> _DATASET EXCERPT_

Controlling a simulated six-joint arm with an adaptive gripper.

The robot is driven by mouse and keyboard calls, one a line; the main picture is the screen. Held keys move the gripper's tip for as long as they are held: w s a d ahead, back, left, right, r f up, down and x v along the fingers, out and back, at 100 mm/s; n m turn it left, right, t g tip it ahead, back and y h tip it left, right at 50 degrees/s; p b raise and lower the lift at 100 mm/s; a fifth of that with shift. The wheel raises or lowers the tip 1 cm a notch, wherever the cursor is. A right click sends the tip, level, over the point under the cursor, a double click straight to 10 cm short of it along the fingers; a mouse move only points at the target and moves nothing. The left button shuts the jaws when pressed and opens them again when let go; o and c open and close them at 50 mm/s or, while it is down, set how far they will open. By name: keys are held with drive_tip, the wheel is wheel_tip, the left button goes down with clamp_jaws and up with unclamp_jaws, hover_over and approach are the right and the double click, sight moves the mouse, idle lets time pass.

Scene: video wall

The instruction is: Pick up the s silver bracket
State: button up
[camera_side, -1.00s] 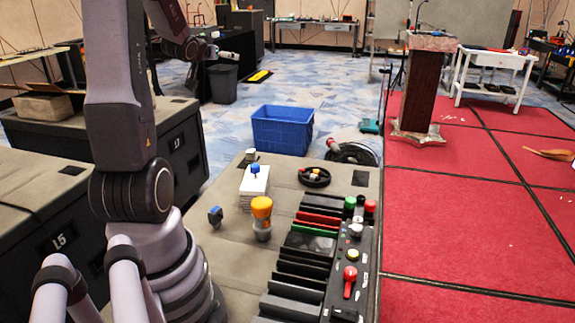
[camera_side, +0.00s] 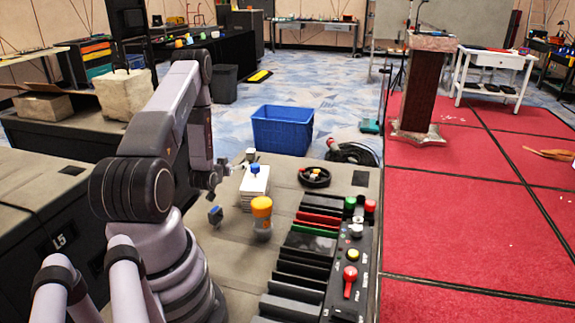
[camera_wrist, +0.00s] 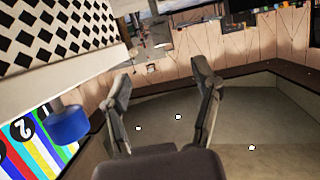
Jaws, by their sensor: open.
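A small silver-grey piece (camera_side: 251,155) stands near the back edge of the table top in the side view. It may be the silver bracket, but it is too small to tell its shape. My gripper (camera_side: 224,170) is low over the left part of the table, left of and apart from this piece. In the wrist view my gripper (camera_wrist: 161,72) has its two fingers spread with nothing held between them. I cannot make out the bracket for certain in the wrist view.
A white block with a blue top (camera_side: 255,182) stands close right of my gripper. An orange-capped piece (camera_side: 262,213) and a small blue piece (camera_side: 215,215) stand nearer. A black button panel (camera_side: 352,255) fills the right side. A blue crate (camera_side: 283,130) is beyond the table.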

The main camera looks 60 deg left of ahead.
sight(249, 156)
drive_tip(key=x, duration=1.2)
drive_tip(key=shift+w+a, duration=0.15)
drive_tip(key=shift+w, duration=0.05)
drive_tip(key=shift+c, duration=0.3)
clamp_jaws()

> _EXERCISE REQUIREMENTS_
The material above holds pictures; leave them out. Repeat exactly the lines from the one containing "Scene: video wall" through the one containing "[camera_wrist, +0.00s]", and nothing else.

> _SOLUTION TO THIS PROBLEM_
Scene: video wall

The instruction is: Pick up the s silver bracket
State: button up
[camera_side, -1.00s] 
[camera_side, +0.00s] 
[camera_wrist, +0.00s] 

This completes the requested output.